The edgy approach to bassline production that grime and dubstep are known for is sorely missed on this EP, where the intricate, alien low-end design of Bristol peers like Kahn, Neek and Peverelist finds itself giving way to simple trappy 808s. Even when Sir Hiss does provide the type of bass that this release wants, such as the weighty LFO sweeps on ‘Camel Blues’, it seems too clean and sparse to push these songs to the next level. With the drums too, it feel like more work needs to be done: polite and unsaturated, they loop with too little variation and not enough intricacy or development. Frequent Flyer has a placidness about it that just does not suit the colourful nature of the sampling. The melodic sensibility of Hiss’s older work, ‘Danny Uzi Vert’ for instance, is here, but is constrained by an over-dependence on samples.
This isn’t a bad release, a welcome break from the proliferation of overly derivative UK drill instrumentals, and in a way it works rather neatly. But it’s also hard to imagine these songs having much success in a club setting: the drums and basslines on a lot of the tracks don’t vary much, leaving the tracks in danger of becoming boring repetitive loops.

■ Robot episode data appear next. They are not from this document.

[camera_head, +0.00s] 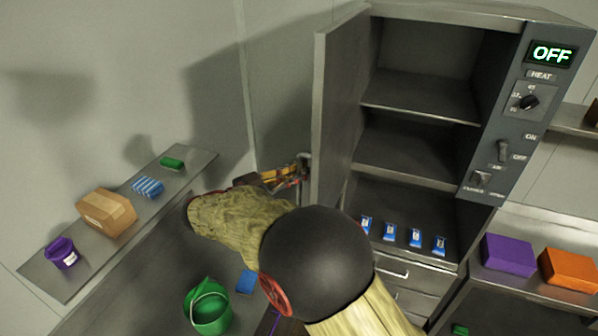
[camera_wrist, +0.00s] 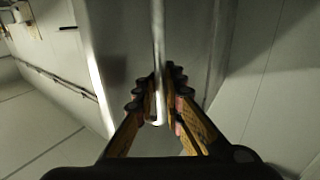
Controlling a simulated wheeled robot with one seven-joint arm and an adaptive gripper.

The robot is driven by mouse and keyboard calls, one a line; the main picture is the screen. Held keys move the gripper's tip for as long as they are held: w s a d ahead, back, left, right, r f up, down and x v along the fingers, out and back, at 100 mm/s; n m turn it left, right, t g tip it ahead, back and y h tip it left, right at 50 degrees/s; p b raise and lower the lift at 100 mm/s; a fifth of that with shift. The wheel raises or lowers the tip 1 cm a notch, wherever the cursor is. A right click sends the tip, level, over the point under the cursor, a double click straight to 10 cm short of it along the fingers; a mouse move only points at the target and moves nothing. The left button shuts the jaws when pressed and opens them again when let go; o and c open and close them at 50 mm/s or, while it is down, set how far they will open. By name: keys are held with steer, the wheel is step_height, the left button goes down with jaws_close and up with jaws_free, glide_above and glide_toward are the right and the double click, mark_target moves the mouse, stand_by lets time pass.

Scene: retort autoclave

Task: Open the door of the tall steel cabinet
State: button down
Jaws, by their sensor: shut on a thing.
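The tall steel cabinet (camera_head: 540,105) stands at the right in the head view, with bare inner shelves and several small blue packets on its lowest shelf. Its door (camera_head: 336,110) is swung wide open to the left, so the inside is in plain view. My gripper (camera_head: 303,168) is on the outer side of the door, partly hidden behind the door's edge. In the wrist view my gripper (camera_wrist: 162,100) is shut on the door's long pale bar handle (camera_wrist: 158,40). The handle's end shows between the fingertips.
A wall shelf (camera_head: 190,180) at the left holds a purple bucket (camera_head: 62,253), a cardboard box (camera_head: 106,212) and sponges. A green bucket (camera_head: 208,308) stands below. Purple (camera_head: 508,255) and orange (camera_head: 569,270) boxes sit at the right. Drawers (camera_head: 405,272) are under the cabinet's opening.

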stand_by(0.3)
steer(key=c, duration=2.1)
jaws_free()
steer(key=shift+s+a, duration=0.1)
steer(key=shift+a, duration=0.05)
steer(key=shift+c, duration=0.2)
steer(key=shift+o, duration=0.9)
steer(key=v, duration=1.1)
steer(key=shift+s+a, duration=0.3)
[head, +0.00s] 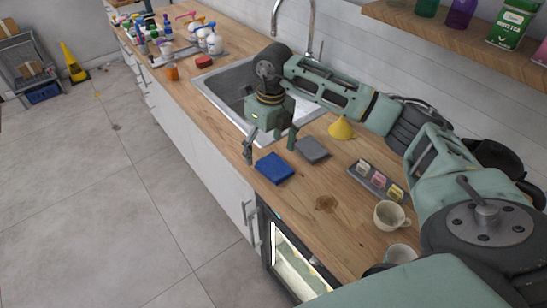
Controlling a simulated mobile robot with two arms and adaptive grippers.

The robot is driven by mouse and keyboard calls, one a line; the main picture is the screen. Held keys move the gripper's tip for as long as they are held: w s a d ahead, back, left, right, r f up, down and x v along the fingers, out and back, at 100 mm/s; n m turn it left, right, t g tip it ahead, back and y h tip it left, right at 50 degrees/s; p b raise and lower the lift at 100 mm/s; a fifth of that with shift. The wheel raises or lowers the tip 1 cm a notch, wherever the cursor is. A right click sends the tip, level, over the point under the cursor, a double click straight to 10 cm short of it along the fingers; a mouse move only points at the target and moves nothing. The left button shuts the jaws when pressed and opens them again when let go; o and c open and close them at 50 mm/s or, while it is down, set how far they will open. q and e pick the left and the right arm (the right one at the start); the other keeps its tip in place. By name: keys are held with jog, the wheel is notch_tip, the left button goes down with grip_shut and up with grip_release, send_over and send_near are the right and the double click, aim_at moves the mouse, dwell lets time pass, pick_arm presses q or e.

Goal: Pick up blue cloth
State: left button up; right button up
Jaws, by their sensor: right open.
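The blue cloth (274,168) lies folded flat on the wooden counter, near its front edge. A grey folded cloth (312,150) lies just behind and to the right of it. My right gripper (270,150) points down just beyond the blue cloth, with one finger on the left near the counter edge and the other on the right near the grey cloth. It is open and holds nothing. I cannot tell its exact height above the counter. My left gripper is not in view.
The sink (226,88) is behind my right gripper. A yellow funnel (341,129), a tray with small blocks (360,184) and a mug (390,215) stand to the right. Several spray bottles (214,42) and a red sponge (203,61) are at the far end. A shelf (450,35) overhangs the right.

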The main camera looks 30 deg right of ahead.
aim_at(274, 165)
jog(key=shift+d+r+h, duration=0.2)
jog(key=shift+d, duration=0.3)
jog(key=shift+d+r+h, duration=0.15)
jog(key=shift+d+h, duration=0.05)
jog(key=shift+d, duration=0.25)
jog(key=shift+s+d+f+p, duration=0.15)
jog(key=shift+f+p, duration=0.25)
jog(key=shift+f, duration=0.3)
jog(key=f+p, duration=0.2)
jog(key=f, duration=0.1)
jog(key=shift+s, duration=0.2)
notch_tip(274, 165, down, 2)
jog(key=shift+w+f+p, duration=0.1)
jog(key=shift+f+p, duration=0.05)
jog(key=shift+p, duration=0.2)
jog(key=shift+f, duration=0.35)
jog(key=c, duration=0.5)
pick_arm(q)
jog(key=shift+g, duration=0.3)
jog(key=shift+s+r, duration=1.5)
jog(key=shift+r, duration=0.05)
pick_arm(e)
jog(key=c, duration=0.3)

The shuffled groove on ‘Temujin’ manages to sustain the listener’s interest for the duration of the song, but it also stands out as the only song on the EP which doesn’t feel like too many repeats of the same loop. There is a deficit of both the aggression and the mysticism that are native and essential to dubstep. Perhaps these instrumentals would have worked better with vocals on them, since they seem not quite interesting enough to stand alone, either in the club or out of it.